**What is needed:** Find each line with the word "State" and copy it.

** BEGIN Supplied material **

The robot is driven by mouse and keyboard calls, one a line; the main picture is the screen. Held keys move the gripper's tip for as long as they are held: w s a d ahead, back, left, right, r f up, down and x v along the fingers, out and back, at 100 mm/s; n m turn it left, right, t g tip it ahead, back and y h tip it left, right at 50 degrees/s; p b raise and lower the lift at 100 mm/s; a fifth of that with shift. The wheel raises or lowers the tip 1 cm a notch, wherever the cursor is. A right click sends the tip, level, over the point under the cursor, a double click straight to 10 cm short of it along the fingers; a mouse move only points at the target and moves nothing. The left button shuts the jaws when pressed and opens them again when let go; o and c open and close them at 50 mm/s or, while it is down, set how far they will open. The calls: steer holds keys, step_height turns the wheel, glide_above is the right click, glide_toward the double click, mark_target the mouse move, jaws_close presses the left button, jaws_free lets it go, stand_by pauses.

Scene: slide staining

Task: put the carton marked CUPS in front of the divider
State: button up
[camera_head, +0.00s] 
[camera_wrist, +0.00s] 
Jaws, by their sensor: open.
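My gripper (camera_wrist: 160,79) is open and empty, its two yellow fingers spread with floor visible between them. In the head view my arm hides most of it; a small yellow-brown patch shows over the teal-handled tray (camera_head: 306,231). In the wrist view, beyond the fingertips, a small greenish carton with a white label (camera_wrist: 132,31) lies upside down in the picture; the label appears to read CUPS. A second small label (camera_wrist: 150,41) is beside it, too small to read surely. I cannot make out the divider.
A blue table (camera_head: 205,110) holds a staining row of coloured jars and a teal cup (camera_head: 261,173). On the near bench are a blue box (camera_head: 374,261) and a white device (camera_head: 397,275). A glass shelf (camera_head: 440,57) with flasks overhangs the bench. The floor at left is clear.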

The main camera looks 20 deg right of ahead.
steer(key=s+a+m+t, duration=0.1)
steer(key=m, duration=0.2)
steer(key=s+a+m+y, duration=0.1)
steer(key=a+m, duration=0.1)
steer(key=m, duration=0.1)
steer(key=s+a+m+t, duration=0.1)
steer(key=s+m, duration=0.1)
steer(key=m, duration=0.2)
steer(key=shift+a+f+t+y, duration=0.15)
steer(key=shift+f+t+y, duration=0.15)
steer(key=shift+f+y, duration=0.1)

** END Supplied material **
** BEGIN Supplied material **

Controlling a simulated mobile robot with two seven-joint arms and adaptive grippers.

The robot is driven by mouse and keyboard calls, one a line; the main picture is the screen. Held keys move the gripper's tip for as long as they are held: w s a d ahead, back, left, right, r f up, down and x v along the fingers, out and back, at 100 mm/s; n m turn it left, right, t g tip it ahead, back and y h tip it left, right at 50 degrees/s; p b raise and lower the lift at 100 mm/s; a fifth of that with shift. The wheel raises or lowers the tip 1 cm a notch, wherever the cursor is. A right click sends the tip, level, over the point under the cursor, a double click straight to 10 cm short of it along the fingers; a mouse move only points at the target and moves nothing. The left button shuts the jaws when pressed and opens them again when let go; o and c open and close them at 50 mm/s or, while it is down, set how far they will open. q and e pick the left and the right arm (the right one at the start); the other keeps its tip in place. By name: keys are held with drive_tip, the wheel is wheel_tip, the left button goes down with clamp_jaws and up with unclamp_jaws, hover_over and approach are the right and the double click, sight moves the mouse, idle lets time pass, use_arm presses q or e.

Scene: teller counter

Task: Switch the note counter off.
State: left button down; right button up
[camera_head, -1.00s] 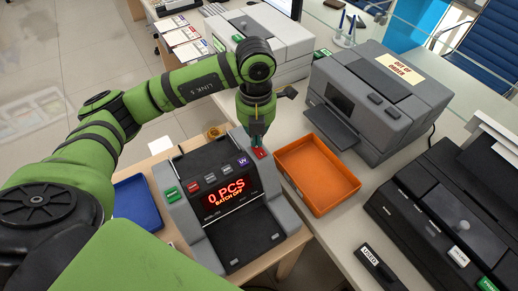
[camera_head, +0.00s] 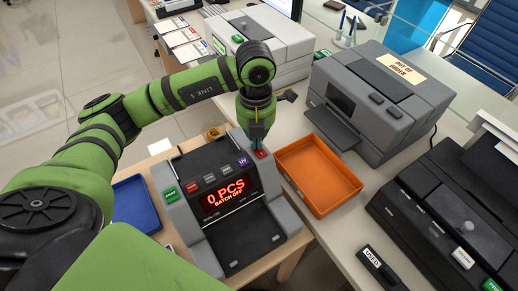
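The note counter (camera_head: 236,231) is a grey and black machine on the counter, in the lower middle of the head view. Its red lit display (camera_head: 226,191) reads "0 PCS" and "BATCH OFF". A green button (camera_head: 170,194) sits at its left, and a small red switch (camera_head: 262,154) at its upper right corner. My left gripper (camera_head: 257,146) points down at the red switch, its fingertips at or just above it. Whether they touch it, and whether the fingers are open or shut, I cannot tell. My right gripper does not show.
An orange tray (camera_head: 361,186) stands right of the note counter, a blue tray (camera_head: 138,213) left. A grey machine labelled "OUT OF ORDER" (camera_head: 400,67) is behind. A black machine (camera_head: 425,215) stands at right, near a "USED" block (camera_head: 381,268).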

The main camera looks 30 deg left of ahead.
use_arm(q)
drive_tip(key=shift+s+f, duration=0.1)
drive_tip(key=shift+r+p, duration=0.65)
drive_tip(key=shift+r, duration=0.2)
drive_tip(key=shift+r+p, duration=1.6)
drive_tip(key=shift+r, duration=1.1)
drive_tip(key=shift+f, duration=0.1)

** END Supplied material **

**Answer to this exercise:**
State: button up
State: left button down; right button up

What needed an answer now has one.